Thursday 25 April 2013

Curation

When I think of a curator, the first mental image that pops into my mind is of a person working in a museum selecting which art pieces to display for an art exhibition. 
However curating is not just for museum folks, but for every one of us who has had to generate content (mostly for learning purposes in the corporate space) and then construct a coherent story.

Over the past week, I worked with the planners to generate the content.  The sequence of events is akin to journalism, a profession which I briefly flirted with in JC and in university in my extra-curricular activities.  You trawl the facts, carry out the interviews then tell the story, doing your best to write one coherent narrative that hangs together in a logical, easy-to-follow way about the subject.
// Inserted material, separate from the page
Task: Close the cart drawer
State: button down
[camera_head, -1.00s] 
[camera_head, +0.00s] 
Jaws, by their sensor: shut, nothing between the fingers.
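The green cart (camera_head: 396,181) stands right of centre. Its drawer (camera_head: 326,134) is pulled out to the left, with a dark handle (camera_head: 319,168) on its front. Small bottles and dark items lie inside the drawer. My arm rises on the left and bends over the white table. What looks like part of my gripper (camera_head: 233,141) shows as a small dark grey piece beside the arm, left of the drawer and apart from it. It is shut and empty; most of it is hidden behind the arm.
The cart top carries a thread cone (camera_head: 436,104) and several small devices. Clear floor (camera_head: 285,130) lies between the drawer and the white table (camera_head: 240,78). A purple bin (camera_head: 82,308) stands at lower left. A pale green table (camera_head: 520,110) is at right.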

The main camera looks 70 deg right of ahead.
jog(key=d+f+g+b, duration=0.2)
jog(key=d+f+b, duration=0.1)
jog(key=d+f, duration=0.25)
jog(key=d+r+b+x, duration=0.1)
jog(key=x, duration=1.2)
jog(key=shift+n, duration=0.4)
In my new job now, I am a little nervous.  The planners know much more about the individual elements of the subject matter than I do.  That's where the collaboration comes in; that's how the community functions; that's how I learn.  My role in MI is to present the story.  Theirs is to engage with it, contribute, challenge, reflect and strengthen it.  Together, we create a joint record of the learning.

Curation is about taking often disparate elements and then weaving it into a coherent whole.  I cannot throw everything in, there is a need to be selective.  One of the most useful parts of the whole exercise is spotting the gaps in my work, the places where my thoughts are incomplete, weak, or missing entirely.  The GM rewrote my first narrative that I created on Wednesday.  Took some pieces out.  Summarised and chopped out excess words.  The final version was much more concise, and managed to cover the parts of the sotry that I missed out completely.

All valuable for developing my business partnering skills.  All valuable for learning.